Challenge
Repeat the material exactly from its first line to the line that includes "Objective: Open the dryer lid". Skip pictures.

---------- Provided records ----------

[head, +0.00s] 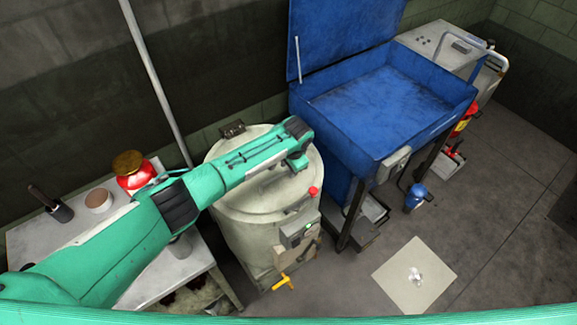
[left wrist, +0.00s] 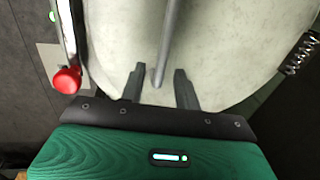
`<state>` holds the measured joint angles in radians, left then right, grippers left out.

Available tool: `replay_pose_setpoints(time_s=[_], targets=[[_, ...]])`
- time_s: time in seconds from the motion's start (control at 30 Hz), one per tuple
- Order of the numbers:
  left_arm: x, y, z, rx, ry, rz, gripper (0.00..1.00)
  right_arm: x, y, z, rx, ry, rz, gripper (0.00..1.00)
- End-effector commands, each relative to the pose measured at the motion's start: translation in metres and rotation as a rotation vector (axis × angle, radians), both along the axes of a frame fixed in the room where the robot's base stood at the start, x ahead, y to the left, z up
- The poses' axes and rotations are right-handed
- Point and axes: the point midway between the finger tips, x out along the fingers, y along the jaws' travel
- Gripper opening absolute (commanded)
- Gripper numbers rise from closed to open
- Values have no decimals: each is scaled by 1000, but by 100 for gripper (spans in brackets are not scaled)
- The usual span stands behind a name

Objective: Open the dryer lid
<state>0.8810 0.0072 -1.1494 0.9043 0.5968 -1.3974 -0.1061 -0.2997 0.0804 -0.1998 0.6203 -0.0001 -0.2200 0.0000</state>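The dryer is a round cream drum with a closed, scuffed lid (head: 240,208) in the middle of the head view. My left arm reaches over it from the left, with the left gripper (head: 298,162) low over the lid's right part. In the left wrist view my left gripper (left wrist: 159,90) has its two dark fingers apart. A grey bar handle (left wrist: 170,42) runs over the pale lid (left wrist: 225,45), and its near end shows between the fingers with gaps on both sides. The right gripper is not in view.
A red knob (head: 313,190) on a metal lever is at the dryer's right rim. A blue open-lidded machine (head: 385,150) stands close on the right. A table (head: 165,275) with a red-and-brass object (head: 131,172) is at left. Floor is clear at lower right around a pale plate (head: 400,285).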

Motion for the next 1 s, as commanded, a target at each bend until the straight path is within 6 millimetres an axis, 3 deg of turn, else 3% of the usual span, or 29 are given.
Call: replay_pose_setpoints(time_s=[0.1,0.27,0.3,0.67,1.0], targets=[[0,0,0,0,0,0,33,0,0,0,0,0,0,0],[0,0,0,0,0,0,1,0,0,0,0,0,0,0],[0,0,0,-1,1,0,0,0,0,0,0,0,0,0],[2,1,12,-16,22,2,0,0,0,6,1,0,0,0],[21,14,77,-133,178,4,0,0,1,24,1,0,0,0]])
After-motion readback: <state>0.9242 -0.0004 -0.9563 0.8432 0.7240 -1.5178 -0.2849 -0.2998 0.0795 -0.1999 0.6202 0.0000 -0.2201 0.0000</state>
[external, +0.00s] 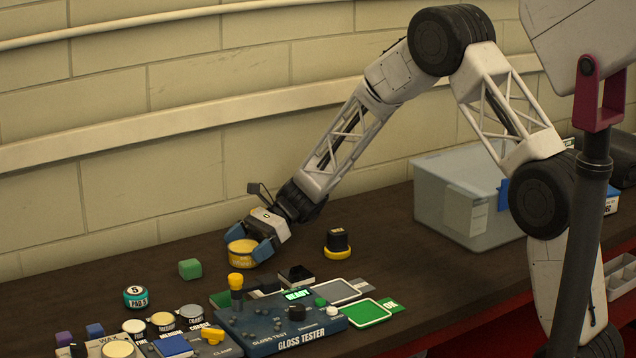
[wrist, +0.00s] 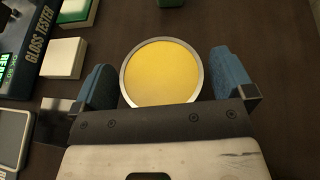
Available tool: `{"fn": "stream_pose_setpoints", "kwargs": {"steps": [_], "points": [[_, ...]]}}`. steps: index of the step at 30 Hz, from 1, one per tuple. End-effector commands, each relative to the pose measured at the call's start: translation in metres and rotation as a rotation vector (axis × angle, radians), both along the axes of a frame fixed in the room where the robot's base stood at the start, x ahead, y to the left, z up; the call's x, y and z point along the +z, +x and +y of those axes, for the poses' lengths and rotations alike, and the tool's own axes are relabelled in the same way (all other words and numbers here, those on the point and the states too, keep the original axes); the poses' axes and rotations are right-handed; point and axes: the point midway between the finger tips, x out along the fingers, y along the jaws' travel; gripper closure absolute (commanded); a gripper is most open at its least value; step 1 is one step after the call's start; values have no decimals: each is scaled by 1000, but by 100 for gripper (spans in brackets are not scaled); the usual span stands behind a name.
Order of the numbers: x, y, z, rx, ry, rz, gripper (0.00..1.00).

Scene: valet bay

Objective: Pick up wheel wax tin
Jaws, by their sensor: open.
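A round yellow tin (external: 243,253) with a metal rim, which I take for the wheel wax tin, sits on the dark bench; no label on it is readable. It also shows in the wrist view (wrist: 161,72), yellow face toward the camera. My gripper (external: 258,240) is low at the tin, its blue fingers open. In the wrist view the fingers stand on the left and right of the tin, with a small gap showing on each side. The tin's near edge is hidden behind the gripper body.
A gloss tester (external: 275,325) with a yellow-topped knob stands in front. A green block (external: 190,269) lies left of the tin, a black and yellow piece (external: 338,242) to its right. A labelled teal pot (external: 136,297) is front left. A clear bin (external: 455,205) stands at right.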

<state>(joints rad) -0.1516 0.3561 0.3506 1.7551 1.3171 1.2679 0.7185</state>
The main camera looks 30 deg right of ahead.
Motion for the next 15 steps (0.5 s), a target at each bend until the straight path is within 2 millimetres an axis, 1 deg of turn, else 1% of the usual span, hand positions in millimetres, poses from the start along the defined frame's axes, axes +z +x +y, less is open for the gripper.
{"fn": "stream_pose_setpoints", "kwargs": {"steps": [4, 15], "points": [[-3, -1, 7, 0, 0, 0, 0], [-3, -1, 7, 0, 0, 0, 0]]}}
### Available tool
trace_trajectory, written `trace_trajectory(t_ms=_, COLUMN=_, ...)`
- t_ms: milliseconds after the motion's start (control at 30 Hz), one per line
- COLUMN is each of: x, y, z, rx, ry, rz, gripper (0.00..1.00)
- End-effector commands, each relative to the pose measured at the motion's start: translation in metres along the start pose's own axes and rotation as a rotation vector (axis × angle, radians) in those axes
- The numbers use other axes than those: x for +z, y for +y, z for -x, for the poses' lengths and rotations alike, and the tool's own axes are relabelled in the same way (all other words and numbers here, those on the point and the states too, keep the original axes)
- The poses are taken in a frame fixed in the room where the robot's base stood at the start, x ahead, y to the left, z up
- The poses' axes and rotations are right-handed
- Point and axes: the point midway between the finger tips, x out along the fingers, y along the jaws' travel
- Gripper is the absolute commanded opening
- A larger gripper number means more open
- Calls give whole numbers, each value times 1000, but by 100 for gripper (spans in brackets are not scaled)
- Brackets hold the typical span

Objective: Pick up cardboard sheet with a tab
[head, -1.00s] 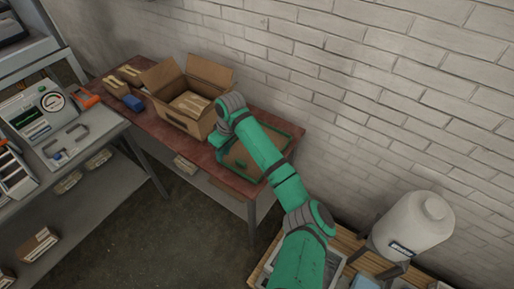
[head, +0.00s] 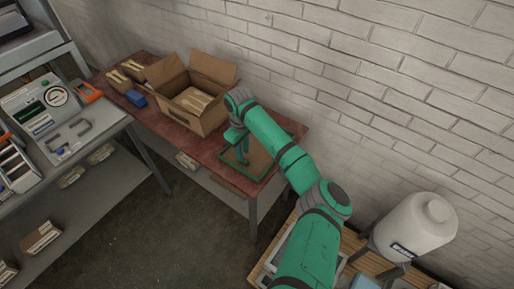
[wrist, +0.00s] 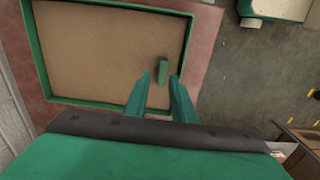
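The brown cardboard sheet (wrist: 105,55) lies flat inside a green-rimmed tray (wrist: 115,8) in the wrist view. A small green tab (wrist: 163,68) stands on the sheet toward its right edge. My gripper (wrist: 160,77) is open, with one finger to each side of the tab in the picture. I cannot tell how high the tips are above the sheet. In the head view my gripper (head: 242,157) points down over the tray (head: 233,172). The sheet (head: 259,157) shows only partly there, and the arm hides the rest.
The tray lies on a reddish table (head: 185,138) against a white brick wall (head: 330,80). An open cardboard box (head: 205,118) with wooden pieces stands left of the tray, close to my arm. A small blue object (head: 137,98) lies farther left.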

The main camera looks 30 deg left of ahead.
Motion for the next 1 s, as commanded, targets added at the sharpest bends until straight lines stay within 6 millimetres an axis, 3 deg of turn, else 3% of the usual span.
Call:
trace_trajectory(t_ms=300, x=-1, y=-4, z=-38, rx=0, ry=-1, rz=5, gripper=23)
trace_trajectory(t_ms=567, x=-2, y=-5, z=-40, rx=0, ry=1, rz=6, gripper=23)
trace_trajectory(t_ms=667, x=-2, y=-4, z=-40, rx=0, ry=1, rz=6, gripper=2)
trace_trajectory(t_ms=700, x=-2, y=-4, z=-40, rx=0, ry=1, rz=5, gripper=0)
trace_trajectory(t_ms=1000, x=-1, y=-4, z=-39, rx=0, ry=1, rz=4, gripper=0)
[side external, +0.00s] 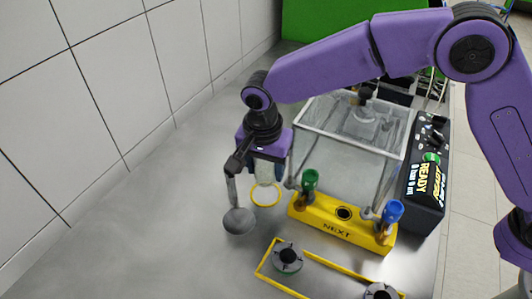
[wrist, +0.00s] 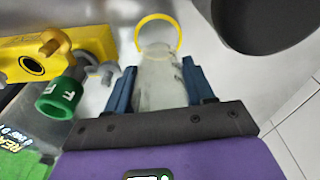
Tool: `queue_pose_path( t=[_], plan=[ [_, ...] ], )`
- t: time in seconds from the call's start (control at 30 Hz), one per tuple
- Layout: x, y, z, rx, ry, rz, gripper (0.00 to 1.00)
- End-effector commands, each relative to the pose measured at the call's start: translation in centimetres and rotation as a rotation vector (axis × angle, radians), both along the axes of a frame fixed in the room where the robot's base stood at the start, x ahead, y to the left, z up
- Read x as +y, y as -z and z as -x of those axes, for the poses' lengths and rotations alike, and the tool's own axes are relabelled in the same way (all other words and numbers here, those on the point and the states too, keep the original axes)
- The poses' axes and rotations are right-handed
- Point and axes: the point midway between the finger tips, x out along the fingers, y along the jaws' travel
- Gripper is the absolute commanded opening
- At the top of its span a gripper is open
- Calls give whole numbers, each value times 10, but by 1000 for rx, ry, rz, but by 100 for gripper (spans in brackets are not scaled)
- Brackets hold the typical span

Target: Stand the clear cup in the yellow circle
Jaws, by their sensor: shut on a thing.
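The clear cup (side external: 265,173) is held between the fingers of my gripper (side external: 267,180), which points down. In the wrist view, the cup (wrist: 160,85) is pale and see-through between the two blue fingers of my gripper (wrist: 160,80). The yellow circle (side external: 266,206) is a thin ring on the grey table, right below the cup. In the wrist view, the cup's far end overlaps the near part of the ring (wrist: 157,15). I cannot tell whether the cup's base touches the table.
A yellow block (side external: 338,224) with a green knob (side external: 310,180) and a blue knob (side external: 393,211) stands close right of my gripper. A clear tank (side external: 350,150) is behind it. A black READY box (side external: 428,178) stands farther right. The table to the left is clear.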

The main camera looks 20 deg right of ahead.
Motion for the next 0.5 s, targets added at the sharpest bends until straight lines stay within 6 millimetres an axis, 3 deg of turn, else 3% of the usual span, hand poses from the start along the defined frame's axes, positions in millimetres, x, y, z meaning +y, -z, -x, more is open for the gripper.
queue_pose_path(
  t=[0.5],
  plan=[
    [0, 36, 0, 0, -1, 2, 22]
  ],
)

----------

Answer to the exercise
[head, +0.00s] 
[left wrist, +0.00s] 
`<state>` holds the measured joint angles in radians, left then right, grippers left out.

Available tool: `replay_pose_setpoints(time_s=[_], targets=[[_, ...]])`
- time_s: time in seconds from the motion's start (control at 30 Hz), one per tuple
- Order of the numbers:
  left_arm: x, y, z, rx, ry, rz, gripper (0.00..1.00)
  right_arm: x, y, z, rx, ry, rz, gripper (0.00..1.00)
- End-effector commands, each relative to the pose measured at the motion's start: translation in metres and rotation as a rotation vector (axis × angle, radians), both along the axes of a frame fixed in the room where the robot's base stood at the start, x ahead, y to the left, z up
- The poses' axes and rotations are right-handed
- Point and axes: the point midway between the finger tips, x out along the fingers, y along the jaws' travel
- Gripper opening absolute (commanded)
- Gripper numbers rise from closed to open
- Values have no decimals: each is scaled by 1000, but by 100 for gripper (spans in brackets are not scaled)
- The usual span stands behind a name

Objective: Open the dryer lid

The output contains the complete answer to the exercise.